Papas Fritas writes:
"Tom Friedman writes at the New York Times (NYT) that Google has determined that GPA's are worthless as a criteria for hiring, test scores are worthless, and brainteasers are a complete waste of time. " They don't predict anything," says Laszlo Bock, the senior vice president of people operations for Google. "The No. 1 thing we look for is general cognitive ability, and it's not IQ. It's learning ability. It's the ability to process on the fly. It's the ability to pull together disparate bits of information. We assess that using structured behavioral interviews that we validate to make sure they're predictive [Login required]." Many jobs at Google require math, computing and coding skills, so if your good grades truly reflect skills in those areas that you can apply, it would be an advantage. But Google has its eyes on much more and the least important attribute Google looks for is "expertise." "The expert will go: 'I've seen this 100 times before; here's what you do.' " Most of the time the non-expert will come up with the same answer "because most of the time it's not that hard, "says Bock, "but once in a while they'll also come up with an answer that is totally new. And there is huge value in that."
Finally Google looks for intellectual humility. "Without humility, you are unable to learn." It is why research shows that many graduates from hotshot business schools plateau. "Successful bright people rarely experience failure, and so they don't learn how to learn from that failure," says Bock. "What we've seen is that the people who are the most successful here, who we want to hire, will have a fierce position. They'll argue like hell. They'll be zealots about their point of view. But then you say, 'here's a new fact,' and they'll go, 'Oh, well, that changes things; you're right.' " You need a big ego and small ego in the same person at the same time.""
(Score: 5, Interesting) by Anonymous Coward on Monday March 03 2014, @10:23PM
TL;DR: Whatever Google is doing for hiring? Do the opposite. Their system is messed up.
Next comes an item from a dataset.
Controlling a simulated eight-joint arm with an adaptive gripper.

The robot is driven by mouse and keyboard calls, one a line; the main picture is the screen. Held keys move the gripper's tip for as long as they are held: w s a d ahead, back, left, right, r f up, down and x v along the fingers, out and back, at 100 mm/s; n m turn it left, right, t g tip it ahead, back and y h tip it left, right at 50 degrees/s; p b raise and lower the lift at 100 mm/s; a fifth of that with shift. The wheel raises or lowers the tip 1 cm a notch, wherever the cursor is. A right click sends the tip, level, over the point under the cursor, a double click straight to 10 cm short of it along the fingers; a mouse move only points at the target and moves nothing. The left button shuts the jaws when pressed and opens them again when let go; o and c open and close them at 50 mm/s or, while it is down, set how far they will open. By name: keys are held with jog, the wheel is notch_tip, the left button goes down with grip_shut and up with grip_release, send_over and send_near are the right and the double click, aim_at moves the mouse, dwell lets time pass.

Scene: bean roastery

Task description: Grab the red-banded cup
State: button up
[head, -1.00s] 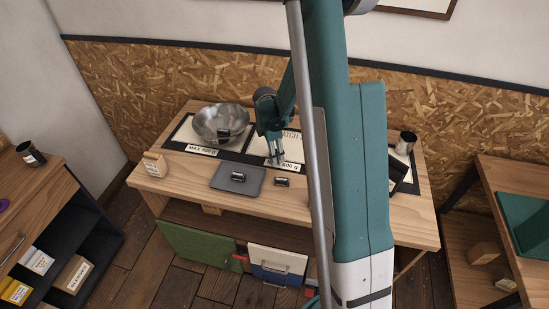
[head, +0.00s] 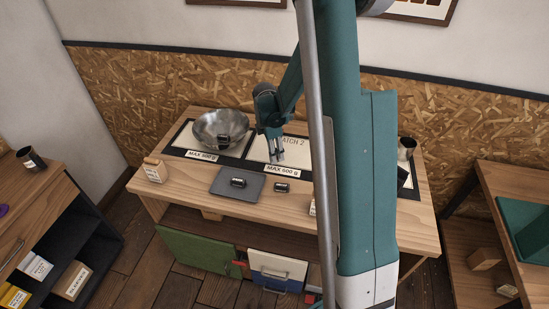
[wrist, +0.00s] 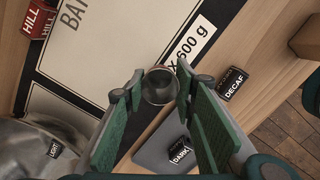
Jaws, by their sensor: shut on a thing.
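In the head view the cup is too small to tell apart from the fingertips.
A metal bowl (head: 220,126) stands left of my gripper with a LIGHT tag. A DARK tag (head: 238,183) lies on a grey mat (head: 225,193); a DECAF tag (head: 281,188) is beside it.

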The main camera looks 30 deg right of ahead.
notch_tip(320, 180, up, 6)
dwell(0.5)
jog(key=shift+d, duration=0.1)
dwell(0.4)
They tried, multiple times, to hire me.
Every time their hiring process took so long (>2 months was the shortest) that I had already moved on, and every time I was left shaking my head at their utter inability to make a basic decision which every other company I've worked with could achieve in under 8 weeks.
They have actually, literally, multiple times called me back after I told them that I had a different position and wasn't interested in hearing from them again. The previous time I had taken a different job, they called me, no joke, more than a month after I had already told them that since they couldn't even move fast enough to get me a verbal offer in time to merit consideration, the deal was off.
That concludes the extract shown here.